Although Harry's presence remained undetected when he uttered Voldemort's name inside Grimmauld Place, speaking it may have broken some protective charms on the building. We do not know why it did not seem to; possibly it was the age of the protective spells, or that the protective spells were cast by a Dark wizard that prevented it from breaking. Additionally, the fact that Grimmauld Place is unplottable may make it impossible to determine exactly where Harry is. It is possible that the magically-enforced taboo caused Harry to experience another painful session inside Voldemort's mind immediately after he spoke his name. Ron's twitchiness about Voldemort's name has resulted in it being largely unspoken to date, and that continues through this chapter and several more.

The object Voldemort seeks is the Elder Wand, one of the three titular Deathly Hallows. Voldemort, raised in a Muggle orphanage, has never heard of the Deathly Hallows; he knew nothing about the Resurrection Stone when he made Gaunt's ring into a Horcrux, and he has never searched for Death's Invisibility Cloak. The Elder Wand, however, has its own history apart from the Hallows, and that attracted Voldemort's attention.
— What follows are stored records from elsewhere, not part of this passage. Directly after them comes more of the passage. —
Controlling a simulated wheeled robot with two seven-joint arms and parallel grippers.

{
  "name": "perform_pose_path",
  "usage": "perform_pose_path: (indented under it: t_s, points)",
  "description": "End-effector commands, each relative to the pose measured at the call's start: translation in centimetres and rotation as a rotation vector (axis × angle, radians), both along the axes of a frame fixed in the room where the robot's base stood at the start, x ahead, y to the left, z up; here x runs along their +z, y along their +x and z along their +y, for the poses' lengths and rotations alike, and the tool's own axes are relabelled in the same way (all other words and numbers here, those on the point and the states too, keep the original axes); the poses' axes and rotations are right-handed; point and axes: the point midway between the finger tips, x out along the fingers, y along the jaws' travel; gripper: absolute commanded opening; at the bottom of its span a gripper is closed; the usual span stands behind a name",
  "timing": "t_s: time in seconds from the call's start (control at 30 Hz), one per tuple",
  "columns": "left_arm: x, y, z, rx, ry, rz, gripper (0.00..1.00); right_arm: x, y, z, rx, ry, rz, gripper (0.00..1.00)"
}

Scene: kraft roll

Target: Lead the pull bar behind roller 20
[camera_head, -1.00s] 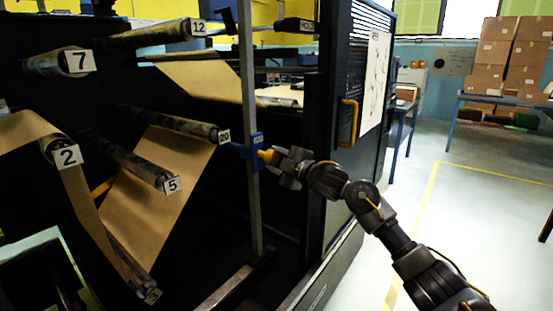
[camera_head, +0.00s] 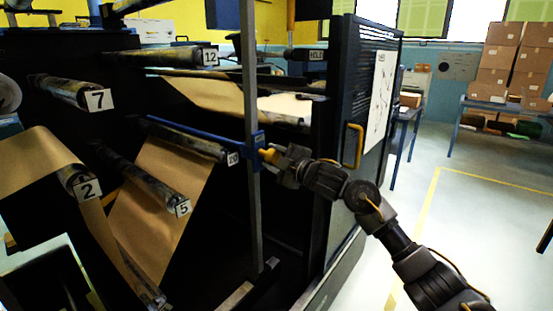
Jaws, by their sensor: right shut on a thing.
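The pull bar (camera_head: 200,132) is a long blue bar with a blue end block and a yellow grip (camera_head: 269,156). It shows just above roller 20 (camera_head: 190,140) in the head view, running nearly parallel to it. Whether it touches the roller I cannot tell. My right gripper (camera_head: 279,160) is shut on the yellow grip, outside the grey upright post. The brown kraft web (camera_head: 160,215) rises from the bottom roller, past roller 5 (camera_head: 145,178), toward roller 20. Its join to the bar is hidden. My left gripper is not in view.
Roller 2 (camera_head: 76,180) carries the web at left; roller 7 (camera_head: 65,90) and roller 12 (camera_head: 160,56) are above. The grey post (camera_head: 252,210) stands beside the end block. A dark cabinet (camera_head: 340,190) with a yellow handle is close behind my right arm.

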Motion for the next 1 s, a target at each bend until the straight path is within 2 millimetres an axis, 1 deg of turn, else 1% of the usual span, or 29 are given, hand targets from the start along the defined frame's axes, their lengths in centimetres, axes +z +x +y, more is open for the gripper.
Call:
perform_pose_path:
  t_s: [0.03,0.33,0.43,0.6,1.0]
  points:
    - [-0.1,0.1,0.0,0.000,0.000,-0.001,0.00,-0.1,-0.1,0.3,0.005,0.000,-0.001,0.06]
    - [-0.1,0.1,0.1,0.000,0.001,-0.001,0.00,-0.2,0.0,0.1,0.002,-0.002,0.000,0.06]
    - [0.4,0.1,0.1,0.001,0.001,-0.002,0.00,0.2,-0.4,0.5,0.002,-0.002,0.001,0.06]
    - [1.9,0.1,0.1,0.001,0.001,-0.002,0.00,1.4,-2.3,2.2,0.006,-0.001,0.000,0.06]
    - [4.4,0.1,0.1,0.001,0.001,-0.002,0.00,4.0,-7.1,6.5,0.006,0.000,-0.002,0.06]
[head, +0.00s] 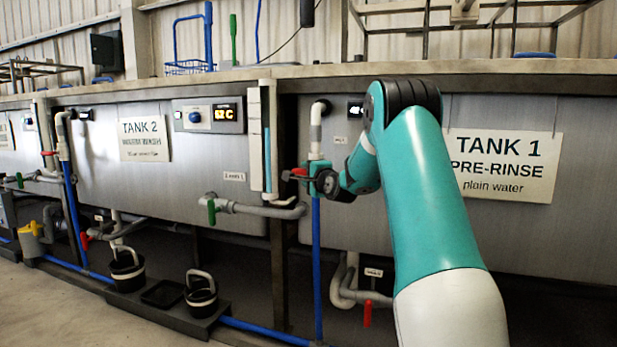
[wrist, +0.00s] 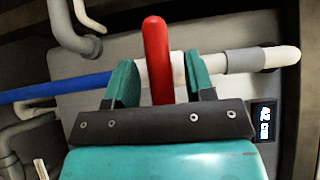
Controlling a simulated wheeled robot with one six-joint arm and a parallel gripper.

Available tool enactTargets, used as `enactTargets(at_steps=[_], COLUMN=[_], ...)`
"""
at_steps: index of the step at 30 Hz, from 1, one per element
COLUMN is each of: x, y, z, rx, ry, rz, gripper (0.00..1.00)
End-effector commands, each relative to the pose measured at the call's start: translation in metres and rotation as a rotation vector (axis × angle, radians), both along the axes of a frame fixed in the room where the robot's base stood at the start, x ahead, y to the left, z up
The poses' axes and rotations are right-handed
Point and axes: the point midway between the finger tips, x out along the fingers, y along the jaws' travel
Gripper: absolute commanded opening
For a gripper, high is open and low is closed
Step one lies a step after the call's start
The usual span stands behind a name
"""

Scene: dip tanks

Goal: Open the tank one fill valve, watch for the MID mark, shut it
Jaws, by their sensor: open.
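The tank one fill valve's red lever (head: 299,172) sits on the upright fill pipe (head: 316,232), which is blue below and white above. In the wrist view the lever (wrist: 157,50) lies across the pipe (wrist: 225,64), between the two green fingers of my gripper (wrist: 160,84). The fingers are open, with a gap on the right; I cannot tell whether the left one touches. In the head view my gripper (head: 318,180) is at the valve and partly hides it. Tank one (head: 420,235) is at right. A level tube (head: 267,158) with a blue column stands left of the pipe; its marks are too small to read.
A red drain lever (head: 367,313) hangs low under tank one. A green-handled valve (head: 211,209) is on tank two (head: 130,185). Black buckets (head: 201,298) stand on a low platform at left. A small display (wrist: 263,121) is near the pipe's top.

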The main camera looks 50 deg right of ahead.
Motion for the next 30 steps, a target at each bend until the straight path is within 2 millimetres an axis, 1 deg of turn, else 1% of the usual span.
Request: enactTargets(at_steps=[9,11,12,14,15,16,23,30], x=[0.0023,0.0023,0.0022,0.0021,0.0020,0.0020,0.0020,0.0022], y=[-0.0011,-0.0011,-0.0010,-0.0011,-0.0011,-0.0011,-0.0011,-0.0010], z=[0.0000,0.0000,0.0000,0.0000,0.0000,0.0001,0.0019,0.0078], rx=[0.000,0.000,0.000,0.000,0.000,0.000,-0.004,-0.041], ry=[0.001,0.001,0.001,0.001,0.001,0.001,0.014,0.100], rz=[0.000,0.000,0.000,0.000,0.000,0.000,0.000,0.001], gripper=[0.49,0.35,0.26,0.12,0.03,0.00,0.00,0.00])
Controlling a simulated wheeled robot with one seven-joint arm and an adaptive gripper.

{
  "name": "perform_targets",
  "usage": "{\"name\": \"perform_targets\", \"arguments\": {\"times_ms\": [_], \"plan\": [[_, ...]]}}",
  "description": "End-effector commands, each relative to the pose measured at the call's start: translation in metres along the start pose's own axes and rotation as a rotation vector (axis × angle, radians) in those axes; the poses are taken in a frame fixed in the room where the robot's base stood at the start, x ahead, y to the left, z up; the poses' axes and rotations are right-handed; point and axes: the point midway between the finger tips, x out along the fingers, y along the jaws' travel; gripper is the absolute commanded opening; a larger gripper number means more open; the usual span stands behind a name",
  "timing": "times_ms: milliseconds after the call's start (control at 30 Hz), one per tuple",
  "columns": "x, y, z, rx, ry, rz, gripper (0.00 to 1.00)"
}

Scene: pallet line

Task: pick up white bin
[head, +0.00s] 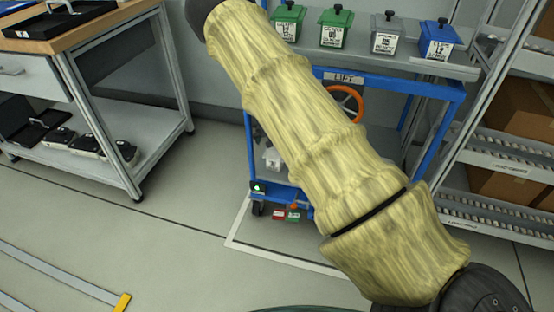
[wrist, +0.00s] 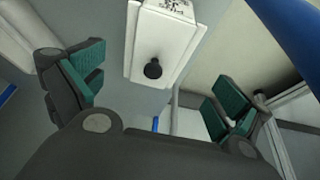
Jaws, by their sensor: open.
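The white bin (wrist: 160,35) is large in the wrist view, with a white lid, a black knob and dark print on its side. In the head view a small white bin (head: 272,159) shows low inside the blue lift cart, beside my sleeved arm. My gripper (wrist: 158,88) is open and empty in the wrist view, its green-padded fingers apart on either side of the knob. The bin lies beyond the fingertips, and I see no contact. My gripper is not visible in the head view.
The blue lift cart (head: 393,85) has posts close around the bin. Green, grey and blue bins (head: 437,40) stand on the grey shelf above. A rack with cardboard boxes (head: 512,118) is at right, a workbench (head: 95,30) at left.

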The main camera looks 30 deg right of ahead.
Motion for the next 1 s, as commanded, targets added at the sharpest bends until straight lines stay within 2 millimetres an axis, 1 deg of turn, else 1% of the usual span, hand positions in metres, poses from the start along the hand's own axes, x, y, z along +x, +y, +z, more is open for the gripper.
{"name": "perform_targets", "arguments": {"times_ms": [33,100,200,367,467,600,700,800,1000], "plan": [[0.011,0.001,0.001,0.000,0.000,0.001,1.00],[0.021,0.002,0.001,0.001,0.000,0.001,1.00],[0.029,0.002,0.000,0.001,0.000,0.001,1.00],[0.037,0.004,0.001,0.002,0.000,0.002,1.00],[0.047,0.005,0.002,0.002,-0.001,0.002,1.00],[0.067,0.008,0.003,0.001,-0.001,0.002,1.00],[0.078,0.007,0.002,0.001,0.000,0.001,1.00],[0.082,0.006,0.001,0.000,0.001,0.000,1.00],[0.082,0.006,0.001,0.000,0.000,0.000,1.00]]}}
It is because he believed that Voldemort was ignorant about the Hallows' significance that Dumbledore never tasked Harry with recovering them, though he knew where they all were. Dumbledore believed that the Horcruxes were the greater danger.

It will be revealed later that the young blond thief is the evil wizard Grindelwald, who Dumbledore defeated in a duel and captured the Elder Wand from.